Resources and tips for your student

Tips for you

  • Talk to your student about their cultural heritage and racial identity, how their identity will shape the journey through college, and how the university can support your student.
  • Engage in conversations with your student about their overall transition to UC San Diego and desired outcomes for a successful college experience.

Transfer Students

There is a misconception that transfer students will adjust to UC San Diego with little to no challenges because college is not as new to them as it is to a first-time student. The truth is transfer students will experience adjustments to UC San Diego because the campus is unique and different from other colleges and drastically different from a community college.
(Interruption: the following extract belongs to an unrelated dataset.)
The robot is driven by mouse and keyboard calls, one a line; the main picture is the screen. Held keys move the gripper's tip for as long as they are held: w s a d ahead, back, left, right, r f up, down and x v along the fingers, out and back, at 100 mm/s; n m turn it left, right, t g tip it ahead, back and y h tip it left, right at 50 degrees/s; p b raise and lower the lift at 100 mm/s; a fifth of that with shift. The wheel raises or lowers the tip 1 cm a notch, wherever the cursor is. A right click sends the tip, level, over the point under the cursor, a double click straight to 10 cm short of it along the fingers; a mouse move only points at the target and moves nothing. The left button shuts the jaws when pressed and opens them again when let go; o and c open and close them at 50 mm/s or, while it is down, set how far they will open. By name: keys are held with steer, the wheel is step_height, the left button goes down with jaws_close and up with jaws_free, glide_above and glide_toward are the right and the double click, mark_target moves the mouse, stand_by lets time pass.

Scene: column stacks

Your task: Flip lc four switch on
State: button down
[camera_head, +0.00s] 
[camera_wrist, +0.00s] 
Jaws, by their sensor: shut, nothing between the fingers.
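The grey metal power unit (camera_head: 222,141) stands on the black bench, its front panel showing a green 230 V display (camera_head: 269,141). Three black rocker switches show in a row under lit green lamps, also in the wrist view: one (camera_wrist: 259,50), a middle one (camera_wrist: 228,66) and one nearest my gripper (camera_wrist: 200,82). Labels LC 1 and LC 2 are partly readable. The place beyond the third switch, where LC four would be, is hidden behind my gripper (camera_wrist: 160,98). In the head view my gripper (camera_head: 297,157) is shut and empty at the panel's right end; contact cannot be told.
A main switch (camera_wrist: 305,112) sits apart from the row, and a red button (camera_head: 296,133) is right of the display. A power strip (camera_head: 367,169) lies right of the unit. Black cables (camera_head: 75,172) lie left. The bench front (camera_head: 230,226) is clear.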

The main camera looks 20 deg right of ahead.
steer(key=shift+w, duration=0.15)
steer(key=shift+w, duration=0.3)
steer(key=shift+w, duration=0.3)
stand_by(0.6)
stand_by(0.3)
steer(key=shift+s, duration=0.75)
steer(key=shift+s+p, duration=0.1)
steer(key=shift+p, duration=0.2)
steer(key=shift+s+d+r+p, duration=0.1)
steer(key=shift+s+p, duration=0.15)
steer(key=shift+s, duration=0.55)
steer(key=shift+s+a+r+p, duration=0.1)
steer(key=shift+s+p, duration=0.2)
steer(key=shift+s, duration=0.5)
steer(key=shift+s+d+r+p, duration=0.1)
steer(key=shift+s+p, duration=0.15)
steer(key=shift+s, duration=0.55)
Some of this will have to do with UC San Diego’s academic calendar, which operates on a 10-week quarter system as opposed to a semester system. The academic quarter moves very fast; it is likely students will have a midterm within three weeks of the start of the quarter. Typically, transfer students are halfway through their college career. This means it is incredibly important for transfer students to connect immediately with resources and support services like transfer student organizations and resources, career services, and more.

Resources or tips for your student

Undocumented Students

An estimated 65,000 undocumented students graduate from the nation’s high schools per year. In California, 25,000 graduate from high school, with fewer than 7,000 going on to a community college and lower enrollment figures going on to a UC and CSU system (Perez, W., 2009, p. xxv; Perez, Z. J., 2014; Undocumented students navigate with emotions and experiences that cannot be shared to just anyone on campus, and undocumented students’ pre-arrival experience is rooted in family advice that firmly shape their experience at the university. Undocumented students are urged to connect immediately with the Undocumented Student Services Center.